[CC-ing Rob]

> On Jul 30, 2024, at 1:02 PM, Kent Watsen <[email protected]> wrote:
> 
> Hi Juergen,
> 
> During the IETF 120 NETMOD session, there was a discussion regarding the 
> status of this document.  The chairs asked if anyone would be willing to help 
> get it over the line.   Both Rob and Joseph (CC-ed) volunteered.
> 
> Is there a repo that you were working out of?
> 
> Kent  // as shepherd
> 
> 
>> On Apr 6, 2024, at 2:23 AM, Jürgen Schönwälder 
>> <[email protected]> wrote:
>> 
>> Hi Mahesh,
>> 
>> I stopped working on this document since the AD indicated that he will
>> refuse any non-backwards compatible changes (regardless whether they
>> can be considered bug fixes). And I am personally also not happy about
>> some of the new naming conventions (which this message/thread was
>> about). If we are now taking a fresh look at things, I can produce a
>> new version, but this really only makes sense if we are willing to
>> actually publish this update.
>> 
>> /js
>> 
>> On 06.04.24 06:04, Mahesh Jethanandani wrote:
>>> Hi Juergen,
>>> Reviving this thread to identify next steps for the document. Where are we 
>>> with publishing a -16 version of the draft?
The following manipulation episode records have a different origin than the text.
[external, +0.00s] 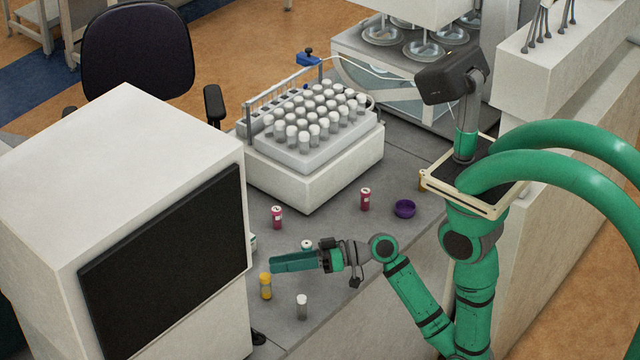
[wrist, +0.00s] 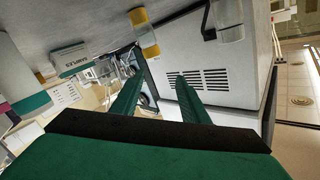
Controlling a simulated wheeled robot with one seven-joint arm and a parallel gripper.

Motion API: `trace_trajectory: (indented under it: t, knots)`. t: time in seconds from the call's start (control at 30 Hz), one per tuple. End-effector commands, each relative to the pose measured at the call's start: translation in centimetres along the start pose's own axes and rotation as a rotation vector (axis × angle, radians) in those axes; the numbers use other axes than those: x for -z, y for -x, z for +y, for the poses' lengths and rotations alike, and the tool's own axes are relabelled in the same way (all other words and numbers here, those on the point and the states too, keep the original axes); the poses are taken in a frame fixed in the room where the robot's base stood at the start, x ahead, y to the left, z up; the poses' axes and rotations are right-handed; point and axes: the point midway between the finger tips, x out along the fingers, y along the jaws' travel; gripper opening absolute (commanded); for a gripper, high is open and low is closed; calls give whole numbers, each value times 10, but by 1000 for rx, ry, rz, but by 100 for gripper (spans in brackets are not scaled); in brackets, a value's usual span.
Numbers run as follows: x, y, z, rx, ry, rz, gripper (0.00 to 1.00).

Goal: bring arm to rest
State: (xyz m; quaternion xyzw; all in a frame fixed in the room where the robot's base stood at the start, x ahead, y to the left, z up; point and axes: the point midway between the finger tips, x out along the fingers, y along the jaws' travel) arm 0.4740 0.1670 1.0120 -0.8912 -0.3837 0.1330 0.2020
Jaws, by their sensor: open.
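My gripper (external: 275,262) is stretched out to the left over the grey bench, with the arm bent low at the bench's front edge. In the wrist view its two green fingers (wrist: 158,88) stand apart with nothing between them. A yellow vial (external: 265,286) stands just in front of the fingertips in the external view; a yellow-banded vial also shows beyond the fingers in the wrist view (wrist: 145,32). I cannot tell whether the fingers touch anything.
A large white machine with a dark panel (external: 165,265) stands close left of the fingertips. A tube rack machine (external: 330,165) is behind.

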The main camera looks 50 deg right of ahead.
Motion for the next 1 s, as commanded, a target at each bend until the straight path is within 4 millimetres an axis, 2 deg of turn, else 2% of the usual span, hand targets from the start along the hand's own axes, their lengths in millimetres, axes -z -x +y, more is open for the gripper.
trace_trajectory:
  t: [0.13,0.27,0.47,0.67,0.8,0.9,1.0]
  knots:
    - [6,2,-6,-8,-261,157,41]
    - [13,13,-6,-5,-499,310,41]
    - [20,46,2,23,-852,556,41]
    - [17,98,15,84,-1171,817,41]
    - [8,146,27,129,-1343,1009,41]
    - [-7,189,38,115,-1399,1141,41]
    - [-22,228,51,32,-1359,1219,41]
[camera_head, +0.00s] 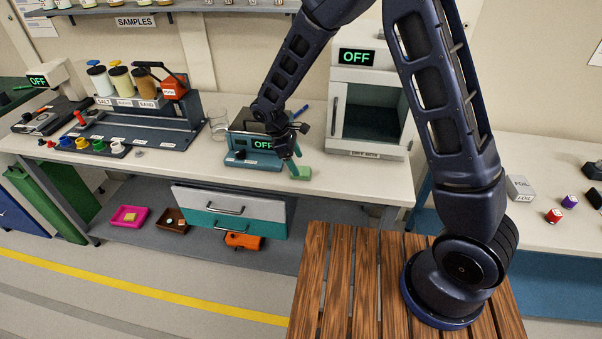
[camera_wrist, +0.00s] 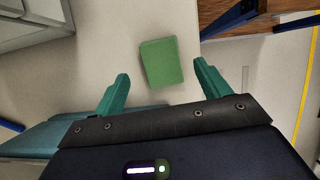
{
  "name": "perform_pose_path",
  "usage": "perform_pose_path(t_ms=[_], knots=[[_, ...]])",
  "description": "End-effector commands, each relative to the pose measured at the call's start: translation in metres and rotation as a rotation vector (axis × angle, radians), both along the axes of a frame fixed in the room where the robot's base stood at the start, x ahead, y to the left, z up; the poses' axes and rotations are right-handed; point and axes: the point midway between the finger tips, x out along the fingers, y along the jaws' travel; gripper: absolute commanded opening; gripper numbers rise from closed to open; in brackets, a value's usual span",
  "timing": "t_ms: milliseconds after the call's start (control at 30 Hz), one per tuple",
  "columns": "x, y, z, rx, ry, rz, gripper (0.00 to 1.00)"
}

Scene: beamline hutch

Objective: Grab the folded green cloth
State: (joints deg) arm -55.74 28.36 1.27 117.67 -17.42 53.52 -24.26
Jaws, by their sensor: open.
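The folded green cloth (camera_wrist: 162,63) is a small light-green block shape lying on the pale bench top. In the wrist view it lies ahead of my gripper (camera_wrist: 162,84), nearly between the lines of the two teal fingers but beyond their tips. The fingers are apart with nothing between them, so my gripper is open. In the head view the cloth (camera_head: 300,172) is near the front edge of the bench, just right of a teal device with an OFF display (camera_head: 262,145). My gripper (camera_head: 292,168) is pointed down right beside it; the exact gap cannot be told there.
A white cabinet with a dark window (camera_head: 371,112) stands behind and right of the cloth. A glass beaker (camera_head: 218,122) is left of the device. A rack with coloured jars (camera_head: 122,82) stands further left. Bare bench (camera_head: 345,180) lies right of the cloth. Drawers (camera_head: 230,208) hang below.

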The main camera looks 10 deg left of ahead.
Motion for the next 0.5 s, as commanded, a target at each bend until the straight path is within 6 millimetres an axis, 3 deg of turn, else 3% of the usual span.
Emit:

>>> I do not see objections to most of your suggestions on the changes you 
>>> recommend. For milli vs micro part of the discussion, could we have both?
>>> Separately, on the other thread on for changes to IPv6 zone definition, 
>>> which I will respond to, can you summarize what the consensus is, so we can 
>>> try to close on the thread.
>>> Thanks
>>>> On Mar 23, 2023, at 11:29 AM, Andy Bierman <[email protected]> wrote:
>>>> 
>>>> 
>>>> 
>>>> On Thu, Mar 23, 2023 at 5:11 AM tom petch <[email protected] 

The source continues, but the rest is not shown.